Lending to households and companies in the euro area contracted at the fastest pace in 2 1/2 years in August amid an economic slump.
Loans to the private sector fell 0.6 percent from a year earlier after declining an annual 0.4 percent in July, the Frankfurt-based European Central Bank said today. That’s the steepest decline since January 2010. Lending was flat on the month.
The 17-nation euro economy is on the brink of recession after shrinking 0.2 percent in the second quarter. The sovereign debt crisis, now in its third year, is making banks reluctant to lend as well as curbing demand for credit. In addition to flooding the banking system with more than 1 trillion euros ($1.29 trillion) of cheap cash to fend off a credit crunch, the ECB has announced a new bond-purchase program to reduce borrowing costs in countries like Spain and Italy.

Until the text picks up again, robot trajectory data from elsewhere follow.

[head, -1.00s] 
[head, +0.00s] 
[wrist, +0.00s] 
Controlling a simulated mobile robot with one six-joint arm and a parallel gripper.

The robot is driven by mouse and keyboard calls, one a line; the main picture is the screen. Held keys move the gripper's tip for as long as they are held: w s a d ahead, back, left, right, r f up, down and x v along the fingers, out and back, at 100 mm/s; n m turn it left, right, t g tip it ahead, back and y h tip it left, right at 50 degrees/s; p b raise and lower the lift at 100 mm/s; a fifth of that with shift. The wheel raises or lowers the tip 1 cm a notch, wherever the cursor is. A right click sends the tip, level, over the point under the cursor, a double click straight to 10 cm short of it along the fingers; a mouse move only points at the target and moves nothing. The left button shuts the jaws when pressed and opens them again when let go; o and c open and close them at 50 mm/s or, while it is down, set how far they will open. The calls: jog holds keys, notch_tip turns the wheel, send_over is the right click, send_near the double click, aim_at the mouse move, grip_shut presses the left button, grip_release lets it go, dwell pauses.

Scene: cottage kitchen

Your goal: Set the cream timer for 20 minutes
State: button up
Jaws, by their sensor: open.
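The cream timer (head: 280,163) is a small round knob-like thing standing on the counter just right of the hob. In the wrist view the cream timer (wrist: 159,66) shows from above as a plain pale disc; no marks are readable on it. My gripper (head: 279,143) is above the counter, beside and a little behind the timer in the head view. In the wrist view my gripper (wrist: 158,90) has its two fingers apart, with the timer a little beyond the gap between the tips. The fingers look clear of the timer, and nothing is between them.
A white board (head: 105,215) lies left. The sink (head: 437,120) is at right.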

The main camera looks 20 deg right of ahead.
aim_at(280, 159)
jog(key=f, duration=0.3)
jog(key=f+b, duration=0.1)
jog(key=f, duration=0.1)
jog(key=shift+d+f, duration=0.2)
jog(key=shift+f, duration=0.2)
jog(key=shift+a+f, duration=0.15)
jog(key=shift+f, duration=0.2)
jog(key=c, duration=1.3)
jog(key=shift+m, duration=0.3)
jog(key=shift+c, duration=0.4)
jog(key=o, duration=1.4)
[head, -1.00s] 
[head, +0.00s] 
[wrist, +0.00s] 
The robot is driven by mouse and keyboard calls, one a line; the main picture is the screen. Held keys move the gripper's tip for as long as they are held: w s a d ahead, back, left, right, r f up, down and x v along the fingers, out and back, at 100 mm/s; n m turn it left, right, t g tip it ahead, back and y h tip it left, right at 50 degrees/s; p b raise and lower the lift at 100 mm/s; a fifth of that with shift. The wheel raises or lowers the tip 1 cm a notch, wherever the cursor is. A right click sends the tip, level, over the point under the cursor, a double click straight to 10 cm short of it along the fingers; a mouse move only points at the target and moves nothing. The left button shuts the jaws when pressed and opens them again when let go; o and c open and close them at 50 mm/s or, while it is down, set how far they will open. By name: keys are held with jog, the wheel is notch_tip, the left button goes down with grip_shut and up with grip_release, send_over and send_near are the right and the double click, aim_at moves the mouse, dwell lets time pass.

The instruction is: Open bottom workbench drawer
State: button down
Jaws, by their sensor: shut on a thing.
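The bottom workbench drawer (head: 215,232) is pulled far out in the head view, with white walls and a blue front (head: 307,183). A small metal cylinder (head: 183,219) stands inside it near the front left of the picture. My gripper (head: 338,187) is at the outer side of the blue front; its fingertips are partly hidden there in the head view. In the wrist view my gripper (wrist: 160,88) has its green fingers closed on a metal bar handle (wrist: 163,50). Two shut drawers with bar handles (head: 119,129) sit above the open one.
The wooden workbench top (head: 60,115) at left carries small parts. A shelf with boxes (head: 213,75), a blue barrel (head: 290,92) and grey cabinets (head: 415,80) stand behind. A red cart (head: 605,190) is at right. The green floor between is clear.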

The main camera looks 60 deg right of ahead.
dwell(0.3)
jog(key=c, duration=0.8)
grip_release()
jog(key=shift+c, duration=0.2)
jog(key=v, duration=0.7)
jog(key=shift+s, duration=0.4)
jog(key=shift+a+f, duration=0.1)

“Loans are still a very important indicator for the ECB, because they show the impact of the long-term refinancing operations, rate cuts and other measures,” said Tobias Blattner, an economist at Daiwa International in London. “However, it’s always a reflection of the real economy, and that has been quite gloomy, which depresses demand.”
Euro-area consumer confidence unexpectedly declined in September, as services and manufacturing output slumped to a 39- month low.
The rate of growth in M3 money supply, which the ECB uses as a gauge of future inflation, fell to 2.9 percent in August from 3.6 percent in July, the ECB said today.
M3 grew 3.2 percent in the three months through August from the same period a year earlier. M3 is the broadest gauge of money supply and includes cash in circulation, some forms of savings and money-market holdings.